#### [Information supplied]
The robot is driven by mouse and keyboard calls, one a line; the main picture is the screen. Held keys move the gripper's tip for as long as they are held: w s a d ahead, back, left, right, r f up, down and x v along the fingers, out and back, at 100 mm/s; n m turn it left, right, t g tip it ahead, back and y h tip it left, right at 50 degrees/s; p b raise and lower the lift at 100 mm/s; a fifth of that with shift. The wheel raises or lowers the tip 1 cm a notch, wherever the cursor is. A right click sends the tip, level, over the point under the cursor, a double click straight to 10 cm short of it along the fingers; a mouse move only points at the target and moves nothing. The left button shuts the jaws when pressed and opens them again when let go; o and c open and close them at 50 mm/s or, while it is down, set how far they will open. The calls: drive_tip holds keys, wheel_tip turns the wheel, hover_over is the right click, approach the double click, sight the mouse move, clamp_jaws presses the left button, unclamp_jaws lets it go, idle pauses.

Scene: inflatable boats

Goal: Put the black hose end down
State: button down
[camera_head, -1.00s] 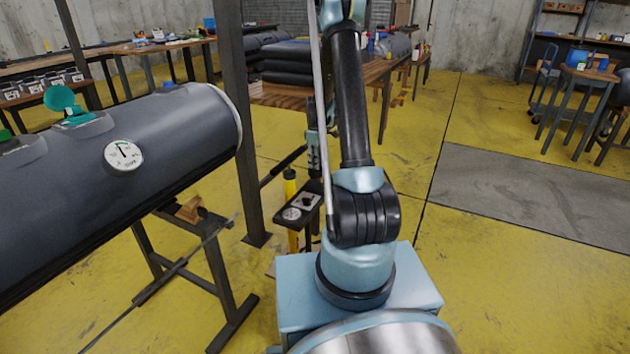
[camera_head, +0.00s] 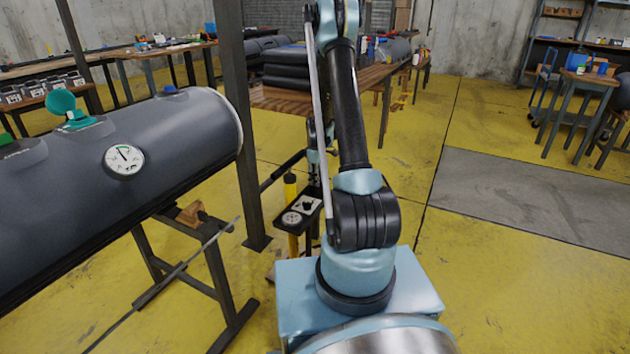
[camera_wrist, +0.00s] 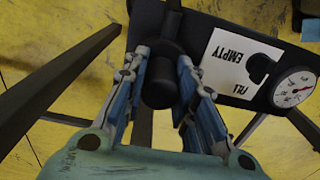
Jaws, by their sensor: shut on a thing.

#### [Problem details]
Produce an exact copy of each line of data, skipping embedded images.

#### [Output of the exercise]
The robot is driven by mouse and keyboard calls, one a line; the main picture is the screen. Held keys move the gripper's tip for as long as they are held: w s a d ahead, back, left, right, r f up, down and x v along the fingers, out and back, at 100 mm/s; n m turn it left, right, t g tip it ahead, back and y h tip it left, right at 50 degrees/s; p b raise and lower the lift at 100 mm/s; a fifth of that with shift. The wheel raises or lowers the tip 1 cm a notch, wherever the cursor is. A right click sends the tip, level, over the point under the cursor, a double click straight to 10 cm short of it along the fingers; a mouse move only points at the target and moves nothing. The left button shuts the jaws when pressed and opens them again when let go; o and c open and close them at 50 mm/s or, while it is down, set how far they will open. The calls: drive_tip holds keys, wheel_tip turns the wheel, hover_over is the right click, approach the double click, sight the mouse move, clamp_jaws presses the left button, unclamp_jaws lets it go, idle pauses.

Scene: inflatable boats

Goal: Put the black hose end down
State: button down
[camera_head, -1.00s] 
[camera_head, +0.00s] 
[camera_wrist, +0.00s] 
Jaws, by their sensor: shut on a thing.

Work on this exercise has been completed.